Marvell shares climbed 6.5% premarket after HSBC upgraded to Buy and set a $300 price target on strong AI networking prospects. Morgan Stanley and Susquehanna also raised targets to $172 and $230 as Marvell guides Q1 revenue at $2.4 billion and $0.79 EPS.
HSBC elevated Marvell to a Buy rating and raised its price target to $300, highlighting undervalued optical interconnect and CXL revenue opportunities. The announcement triggered a 6.5% premarket surge, extending the stock’s rebound since late March.
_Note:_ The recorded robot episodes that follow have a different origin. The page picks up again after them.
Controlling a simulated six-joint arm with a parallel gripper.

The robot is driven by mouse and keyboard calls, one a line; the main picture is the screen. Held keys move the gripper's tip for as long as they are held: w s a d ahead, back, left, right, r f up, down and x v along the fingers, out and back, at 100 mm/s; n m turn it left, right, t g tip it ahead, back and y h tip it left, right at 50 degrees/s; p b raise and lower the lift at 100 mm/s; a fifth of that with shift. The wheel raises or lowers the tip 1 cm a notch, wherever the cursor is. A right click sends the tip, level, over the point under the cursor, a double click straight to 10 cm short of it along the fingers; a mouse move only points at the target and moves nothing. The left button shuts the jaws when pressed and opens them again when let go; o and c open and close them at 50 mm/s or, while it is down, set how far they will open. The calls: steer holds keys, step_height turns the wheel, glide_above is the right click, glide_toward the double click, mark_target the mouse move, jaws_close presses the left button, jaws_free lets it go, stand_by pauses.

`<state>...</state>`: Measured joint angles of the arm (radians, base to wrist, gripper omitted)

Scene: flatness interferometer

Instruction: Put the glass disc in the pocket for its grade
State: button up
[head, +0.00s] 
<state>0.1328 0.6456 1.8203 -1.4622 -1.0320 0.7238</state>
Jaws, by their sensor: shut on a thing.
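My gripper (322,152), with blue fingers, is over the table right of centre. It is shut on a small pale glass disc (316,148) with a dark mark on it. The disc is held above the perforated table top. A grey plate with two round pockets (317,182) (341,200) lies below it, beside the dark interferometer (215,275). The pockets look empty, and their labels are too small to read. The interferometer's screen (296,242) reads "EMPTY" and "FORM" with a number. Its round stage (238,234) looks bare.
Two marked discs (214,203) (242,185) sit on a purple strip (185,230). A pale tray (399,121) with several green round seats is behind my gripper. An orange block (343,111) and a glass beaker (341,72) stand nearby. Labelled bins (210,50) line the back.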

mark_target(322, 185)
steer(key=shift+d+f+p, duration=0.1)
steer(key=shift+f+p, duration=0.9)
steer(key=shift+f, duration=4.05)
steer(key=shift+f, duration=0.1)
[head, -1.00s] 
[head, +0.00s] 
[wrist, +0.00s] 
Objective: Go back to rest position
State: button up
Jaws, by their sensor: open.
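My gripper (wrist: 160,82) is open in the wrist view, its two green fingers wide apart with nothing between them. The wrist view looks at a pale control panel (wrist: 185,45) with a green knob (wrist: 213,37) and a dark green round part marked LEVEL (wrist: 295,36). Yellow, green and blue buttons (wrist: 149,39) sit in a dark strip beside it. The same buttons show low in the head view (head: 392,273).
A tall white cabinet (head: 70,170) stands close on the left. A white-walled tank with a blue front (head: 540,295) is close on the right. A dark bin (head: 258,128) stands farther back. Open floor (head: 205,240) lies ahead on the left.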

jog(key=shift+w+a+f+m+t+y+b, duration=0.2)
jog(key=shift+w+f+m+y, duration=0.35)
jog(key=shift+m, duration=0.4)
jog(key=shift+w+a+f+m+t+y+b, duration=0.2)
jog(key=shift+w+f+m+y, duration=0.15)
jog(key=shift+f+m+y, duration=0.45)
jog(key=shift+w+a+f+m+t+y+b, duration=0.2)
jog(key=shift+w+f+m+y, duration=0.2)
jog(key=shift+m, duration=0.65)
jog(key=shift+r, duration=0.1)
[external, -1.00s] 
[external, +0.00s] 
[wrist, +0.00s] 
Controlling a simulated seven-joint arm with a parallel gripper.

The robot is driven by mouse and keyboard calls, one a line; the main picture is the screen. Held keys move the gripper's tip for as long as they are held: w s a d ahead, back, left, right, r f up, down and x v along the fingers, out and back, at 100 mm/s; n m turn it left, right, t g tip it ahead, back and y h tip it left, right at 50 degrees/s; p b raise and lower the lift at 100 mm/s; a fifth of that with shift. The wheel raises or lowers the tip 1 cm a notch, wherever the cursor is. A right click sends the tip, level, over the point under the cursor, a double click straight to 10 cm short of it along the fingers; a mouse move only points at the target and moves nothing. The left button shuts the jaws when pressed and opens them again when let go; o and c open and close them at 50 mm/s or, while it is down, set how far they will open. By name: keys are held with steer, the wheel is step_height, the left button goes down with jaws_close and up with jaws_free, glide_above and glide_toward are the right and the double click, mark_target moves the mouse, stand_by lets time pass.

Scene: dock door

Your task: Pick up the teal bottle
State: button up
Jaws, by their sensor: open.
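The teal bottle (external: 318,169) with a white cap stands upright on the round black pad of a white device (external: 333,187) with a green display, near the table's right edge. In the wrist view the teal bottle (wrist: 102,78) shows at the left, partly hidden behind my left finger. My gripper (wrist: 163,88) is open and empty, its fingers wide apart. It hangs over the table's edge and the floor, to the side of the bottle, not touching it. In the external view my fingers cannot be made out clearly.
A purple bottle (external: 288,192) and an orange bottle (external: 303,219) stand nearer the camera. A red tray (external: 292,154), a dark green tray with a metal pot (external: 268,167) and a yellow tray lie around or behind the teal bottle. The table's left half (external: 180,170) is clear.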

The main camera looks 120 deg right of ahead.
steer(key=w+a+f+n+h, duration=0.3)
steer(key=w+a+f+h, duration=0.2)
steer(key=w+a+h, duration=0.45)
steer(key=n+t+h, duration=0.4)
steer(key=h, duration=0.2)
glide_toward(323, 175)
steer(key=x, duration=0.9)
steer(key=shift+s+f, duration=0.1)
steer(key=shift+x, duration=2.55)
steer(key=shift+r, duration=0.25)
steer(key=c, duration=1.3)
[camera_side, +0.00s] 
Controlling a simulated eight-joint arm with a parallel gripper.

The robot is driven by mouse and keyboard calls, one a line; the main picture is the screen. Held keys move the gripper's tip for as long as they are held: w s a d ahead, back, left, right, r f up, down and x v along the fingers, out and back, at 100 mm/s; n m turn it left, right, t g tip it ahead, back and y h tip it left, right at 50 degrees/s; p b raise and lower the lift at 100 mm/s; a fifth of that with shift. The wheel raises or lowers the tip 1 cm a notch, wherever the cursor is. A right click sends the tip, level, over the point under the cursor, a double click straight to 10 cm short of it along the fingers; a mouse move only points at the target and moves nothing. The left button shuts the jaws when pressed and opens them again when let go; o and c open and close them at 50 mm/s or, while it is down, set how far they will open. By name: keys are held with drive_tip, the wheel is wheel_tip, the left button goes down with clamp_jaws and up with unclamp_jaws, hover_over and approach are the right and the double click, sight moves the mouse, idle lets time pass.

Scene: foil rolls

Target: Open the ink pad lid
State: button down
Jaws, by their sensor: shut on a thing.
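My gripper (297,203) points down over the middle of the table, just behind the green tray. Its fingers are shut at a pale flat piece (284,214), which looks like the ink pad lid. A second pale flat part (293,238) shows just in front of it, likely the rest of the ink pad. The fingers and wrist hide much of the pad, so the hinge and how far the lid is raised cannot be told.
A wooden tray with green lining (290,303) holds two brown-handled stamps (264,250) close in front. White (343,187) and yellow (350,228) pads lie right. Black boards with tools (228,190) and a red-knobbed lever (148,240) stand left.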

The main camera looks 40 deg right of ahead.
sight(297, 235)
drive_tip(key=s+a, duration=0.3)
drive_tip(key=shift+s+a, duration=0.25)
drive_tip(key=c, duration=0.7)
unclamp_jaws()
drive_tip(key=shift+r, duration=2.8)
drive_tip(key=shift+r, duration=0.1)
Morgan Stanley lifted its price target to $172 from $103 and maintained an Equal Weight rating, citing a beat-and-raise quarter potential despite valuation concerns. Susquehanna increased its target to $230 from $100, pointing to stronger data center revenue driven by AI interconnect demand.
Marvell forecasts first-quarter revenue of $2.4 billion and adjusted EPS of $0.79, reflecting contributions from Celestial AI and XConn acquisitions. These figures compare to consensus estimates and set the stage for the company’s upcoming earnings release.
Demand for high-speed data center networking chips and CXL-enabled ASICs underpins Marvell’s outlook, with optical interconnect strength cited as a key growth driver. Recent acquisitions of Celestial AI and XConn Technologies are expected to expand Marvell’s AI networking capabilities and revenue streams.